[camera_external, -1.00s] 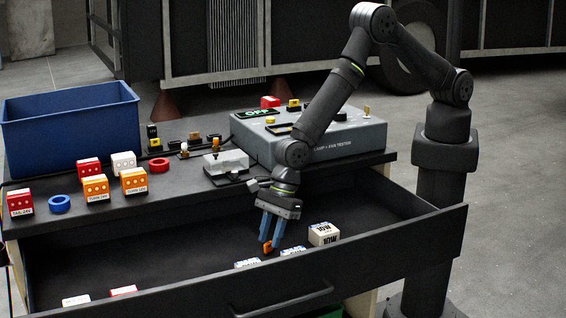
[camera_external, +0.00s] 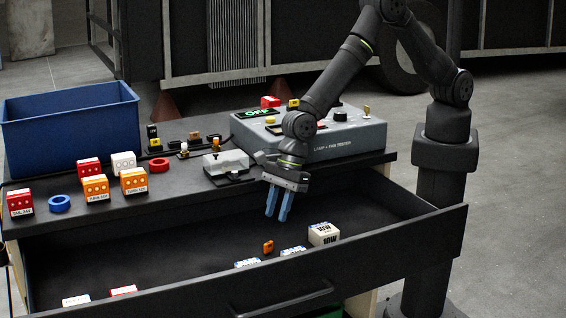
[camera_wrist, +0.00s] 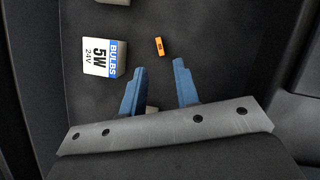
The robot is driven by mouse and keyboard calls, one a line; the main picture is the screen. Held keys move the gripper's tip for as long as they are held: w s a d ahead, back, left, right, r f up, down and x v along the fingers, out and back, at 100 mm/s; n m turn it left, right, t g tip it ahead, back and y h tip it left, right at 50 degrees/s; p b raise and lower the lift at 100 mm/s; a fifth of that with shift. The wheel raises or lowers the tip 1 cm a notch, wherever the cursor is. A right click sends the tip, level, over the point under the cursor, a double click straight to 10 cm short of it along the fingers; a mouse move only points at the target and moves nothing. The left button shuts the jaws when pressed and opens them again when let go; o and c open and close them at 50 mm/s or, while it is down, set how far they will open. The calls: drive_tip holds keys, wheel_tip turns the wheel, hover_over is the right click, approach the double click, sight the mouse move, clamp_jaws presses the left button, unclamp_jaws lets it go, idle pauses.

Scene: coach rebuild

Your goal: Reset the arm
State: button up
————————
◆ Stated problem
Without any pictures, reproduce the lines from the first one in the material through the line that has "Your goal: Reset the arm", exactly as they appear.

◆ Exercise answer
[camera_external, -1.00s] 
[camera_external, +0.00s] 
[camera_wrist, +0.00s] 
The robot is driven by mouse and keyboard calls, one a line; the main picture is the screen. Held keys move the gripper's tip for as long as they are held: w s a d ahead, back, left, right, r f up, down and x v along the fingers, out and back, at 100 mm/s; n m turn it left, right, t g tip it ahead, back and y h tip it left, right at 50 degrees/s; p b raise and lower the lift at 100 mm/s; a fifth of that with shift. The wheel raises or lowers the tip 1 cm a notch, wherever the cursor is. A right click sends the tip, level, over the point under the cursor, a double click straight to 10 cm short of it along the fingers; a mouse move only points at the target and moves nothing. The left button shuts the jaws when pressed and opens them again when let go; o and c open and close them at 50 mm/s or, while it is down, set how far they will open. The calls: drive_tip holds keys, wheel_tip turns the wheel, hover_over is the right click, approach the double click, sight the mouse move, clamp_jaws presses the left button, unclamp_jaws lets it go, idle pauses.

Scene: coach rebuild

Your goal: Reset the arm

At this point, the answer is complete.